### Collected material ###
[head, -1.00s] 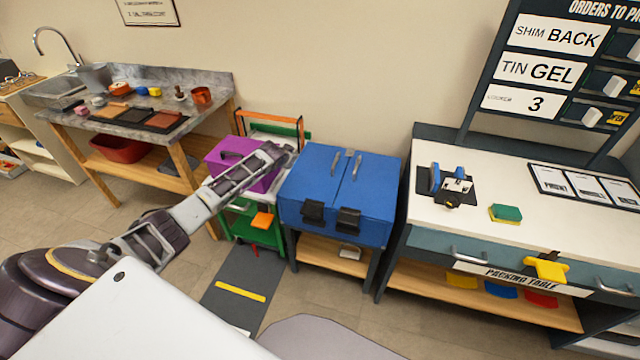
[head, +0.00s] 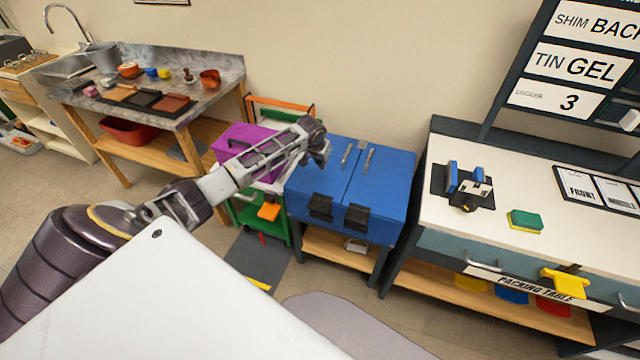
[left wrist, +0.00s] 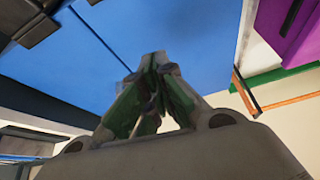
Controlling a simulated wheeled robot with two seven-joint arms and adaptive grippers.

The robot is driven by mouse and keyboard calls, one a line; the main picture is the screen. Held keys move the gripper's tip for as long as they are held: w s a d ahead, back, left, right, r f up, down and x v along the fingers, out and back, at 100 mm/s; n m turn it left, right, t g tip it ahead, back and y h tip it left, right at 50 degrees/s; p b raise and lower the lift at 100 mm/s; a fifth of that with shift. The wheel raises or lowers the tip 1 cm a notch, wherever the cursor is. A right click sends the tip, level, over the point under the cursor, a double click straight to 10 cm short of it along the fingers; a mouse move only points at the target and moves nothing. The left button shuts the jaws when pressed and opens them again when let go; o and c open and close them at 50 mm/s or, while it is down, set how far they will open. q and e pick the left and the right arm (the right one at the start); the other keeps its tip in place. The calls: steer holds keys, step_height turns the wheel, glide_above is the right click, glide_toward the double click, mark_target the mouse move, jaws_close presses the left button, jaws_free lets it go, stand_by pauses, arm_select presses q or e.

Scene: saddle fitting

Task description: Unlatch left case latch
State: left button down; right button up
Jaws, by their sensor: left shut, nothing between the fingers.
###
## What you should do:
Which lines of the data above contain "right"? Copy each one.

## Task response:
The robot is driven by mouse and keyboard calls, one a line; the main picture is the screen. Held keys move the gripper's tip for as long as they are held: w s a d ahead, back, left, right, r f up, down and x v along the fingers, out and back, at 100 mm/s; n m turn it left, right, t g tip it ahead, back and y h tip it left, right at 50 degrees/s; p b raise and lower the lift at 100 mm/s; a fifth of that with shift. The wheel raises or lowers the tip 1 cm a notch, wherever the cursor is. A right click sends the tip, level, over the point under the cursor, a double click straight to 10 cm short of it along the fingers; a mouse move only points at the target and moves nothing. The left button shuts the jaws when pressed and opens them again when let go; o and c open and close them at 50 mm/s or, while it is down, set how far they will open. q and e pick the left and the right arm (the right one at the start); the other keeps its tip in place. The calls: steer holds keys, step_height turns the wheel, glide_above is the right click, glide_toward the double click, mark_target the mouse move, jaws_close presses the left button, jaws_free lets it go, stand_by pauses, arm_select presses q or e.
State: left button down; right button up

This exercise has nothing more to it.